__Data shown__
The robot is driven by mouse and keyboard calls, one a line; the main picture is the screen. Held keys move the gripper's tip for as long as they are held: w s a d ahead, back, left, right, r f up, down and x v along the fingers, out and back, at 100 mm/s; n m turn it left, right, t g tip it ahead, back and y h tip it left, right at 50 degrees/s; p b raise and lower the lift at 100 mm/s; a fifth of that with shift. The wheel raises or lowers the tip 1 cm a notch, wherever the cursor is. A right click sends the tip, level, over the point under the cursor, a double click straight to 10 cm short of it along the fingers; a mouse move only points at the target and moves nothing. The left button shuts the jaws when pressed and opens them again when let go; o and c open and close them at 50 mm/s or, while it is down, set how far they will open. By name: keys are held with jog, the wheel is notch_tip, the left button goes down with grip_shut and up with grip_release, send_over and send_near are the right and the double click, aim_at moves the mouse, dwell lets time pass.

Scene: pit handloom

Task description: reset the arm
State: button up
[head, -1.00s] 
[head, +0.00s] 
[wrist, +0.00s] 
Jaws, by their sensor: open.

__Task description__
Write the whole listing out again. Keep every line exactly as it is.

__Output of the exercise__
The robot is driven by mouse and keyboard calls, one a line; the main picture is the screen. Held keys move the gripper's tip for as long as they are held: w s a d ahead, back, left, right, r f up, down and x v along the fingers, out and back, at 100 mm/s; n m turn it left, right, t g tip it ahead, back and y h tip it left, right at 50 degrees/s; p b raise and lower the lift at 100 mm/s; a fifth of that with shift. The wheel raises or lowers the tip 1 cm a notch, wherever the cursor is. A right click sends the tip, level, over the point under the cursor, a double click straight to 10 cm short of it along the fingers; a mouse move only points at the target and moves nothing. The left button shuts the jaws when pressed and opens them again when let go; o and c open and close them at 50 mm/s or, while it is down, set how far they will open. By name: keys are held with jog, the wheel is notch_tip, the left button goes down with grip_shut and up with grip_release, send_over and send_near are the right and the double click, aim_at moves the mouse, dwell lets time pass.

Scene: pit handloom

Task description: reset the arm
State: button up
[head, -1.00s] 
[head, +0.00s] 
[wrist, +0.00s] 
Jaws, by their sensor: open.

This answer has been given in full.